BEGIN

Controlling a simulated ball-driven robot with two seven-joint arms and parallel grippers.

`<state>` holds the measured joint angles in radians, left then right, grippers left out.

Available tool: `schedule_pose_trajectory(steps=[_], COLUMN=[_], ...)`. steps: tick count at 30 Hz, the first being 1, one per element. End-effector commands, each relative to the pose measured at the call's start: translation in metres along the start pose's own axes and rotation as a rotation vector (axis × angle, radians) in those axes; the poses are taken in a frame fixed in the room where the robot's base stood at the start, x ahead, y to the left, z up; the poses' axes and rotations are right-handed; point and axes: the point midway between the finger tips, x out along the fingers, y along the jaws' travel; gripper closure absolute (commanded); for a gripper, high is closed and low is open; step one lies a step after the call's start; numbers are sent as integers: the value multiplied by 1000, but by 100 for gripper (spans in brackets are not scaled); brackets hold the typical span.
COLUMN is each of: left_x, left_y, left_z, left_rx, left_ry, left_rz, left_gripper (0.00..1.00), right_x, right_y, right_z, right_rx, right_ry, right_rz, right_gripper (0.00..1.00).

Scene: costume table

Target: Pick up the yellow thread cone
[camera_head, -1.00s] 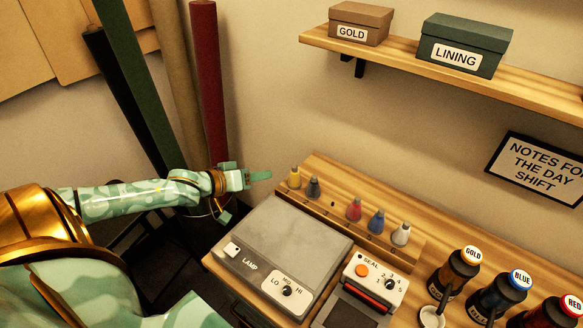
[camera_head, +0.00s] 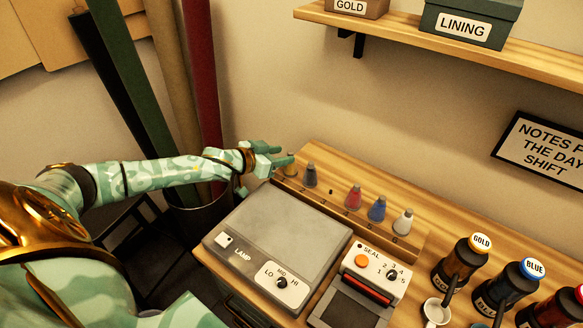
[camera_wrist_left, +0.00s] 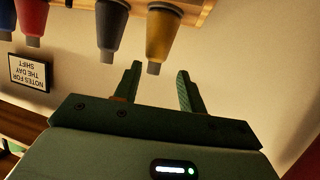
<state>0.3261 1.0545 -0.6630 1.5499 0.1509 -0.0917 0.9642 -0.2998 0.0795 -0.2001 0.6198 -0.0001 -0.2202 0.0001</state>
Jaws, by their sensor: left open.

END

◆ Instructions to follow
Write down every line of the data above that includes the string "grippers".

◆ Exercise response
Controlling a simulated ball-driven robot with two seven-joint arms and parallel grippers.
`<state>` holds the measured joint angles in radians, left then right, grippers left out.

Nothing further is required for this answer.